## Exercise description
Retype only the lines running from the line that contains "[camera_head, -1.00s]" to the line that contains "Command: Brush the", inclusive, and leave the pictures behind.

Rows about robot tasks
____
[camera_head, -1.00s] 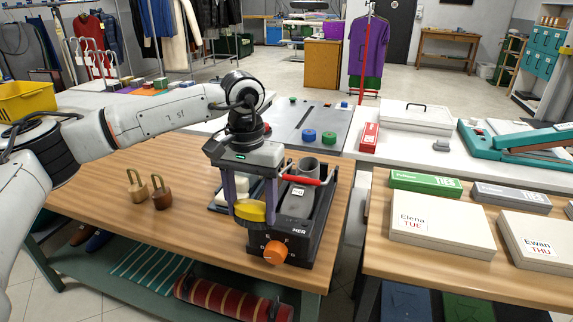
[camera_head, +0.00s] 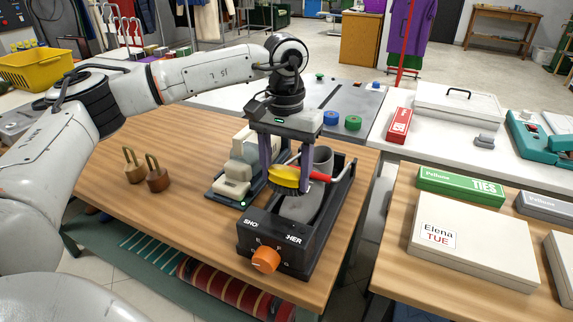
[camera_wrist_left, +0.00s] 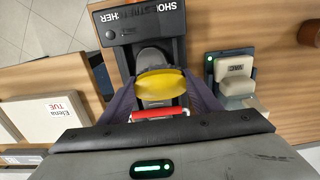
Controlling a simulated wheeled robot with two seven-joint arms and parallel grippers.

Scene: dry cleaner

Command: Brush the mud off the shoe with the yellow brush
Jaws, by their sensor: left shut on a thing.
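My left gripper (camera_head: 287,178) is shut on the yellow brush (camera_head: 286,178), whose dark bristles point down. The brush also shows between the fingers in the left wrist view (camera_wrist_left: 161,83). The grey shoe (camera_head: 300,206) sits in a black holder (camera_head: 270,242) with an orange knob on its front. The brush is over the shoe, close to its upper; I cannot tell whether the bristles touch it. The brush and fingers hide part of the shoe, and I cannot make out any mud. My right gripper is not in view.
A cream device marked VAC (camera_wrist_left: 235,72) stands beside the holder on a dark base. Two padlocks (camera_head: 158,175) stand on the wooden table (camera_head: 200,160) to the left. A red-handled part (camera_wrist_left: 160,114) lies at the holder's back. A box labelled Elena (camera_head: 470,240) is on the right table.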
____
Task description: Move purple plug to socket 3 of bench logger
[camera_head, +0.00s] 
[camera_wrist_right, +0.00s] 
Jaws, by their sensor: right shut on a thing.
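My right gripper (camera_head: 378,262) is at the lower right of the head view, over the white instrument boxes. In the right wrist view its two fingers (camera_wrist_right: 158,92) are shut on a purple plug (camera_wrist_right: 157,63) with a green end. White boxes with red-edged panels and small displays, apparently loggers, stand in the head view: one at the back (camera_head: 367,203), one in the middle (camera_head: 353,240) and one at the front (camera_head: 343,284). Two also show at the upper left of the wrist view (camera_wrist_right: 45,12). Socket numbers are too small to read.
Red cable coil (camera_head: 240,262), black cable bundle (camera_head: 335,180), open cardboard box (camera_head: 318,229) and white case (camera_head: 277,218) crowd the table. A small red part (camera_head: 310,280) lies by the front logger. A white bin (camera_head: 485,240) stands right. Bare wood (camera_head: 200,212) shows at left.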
____
## Result of the task
[camera_head, -1.00s] 
[camera_head, +0.00s] 
[camera_wrist_left, +0.00s] 
Controlling a simulated wheeled robot with two seven-joint arms and parallel grippers.

Scene: dry cleaner

Command: Brush the mud off the shoe with the yellow brush

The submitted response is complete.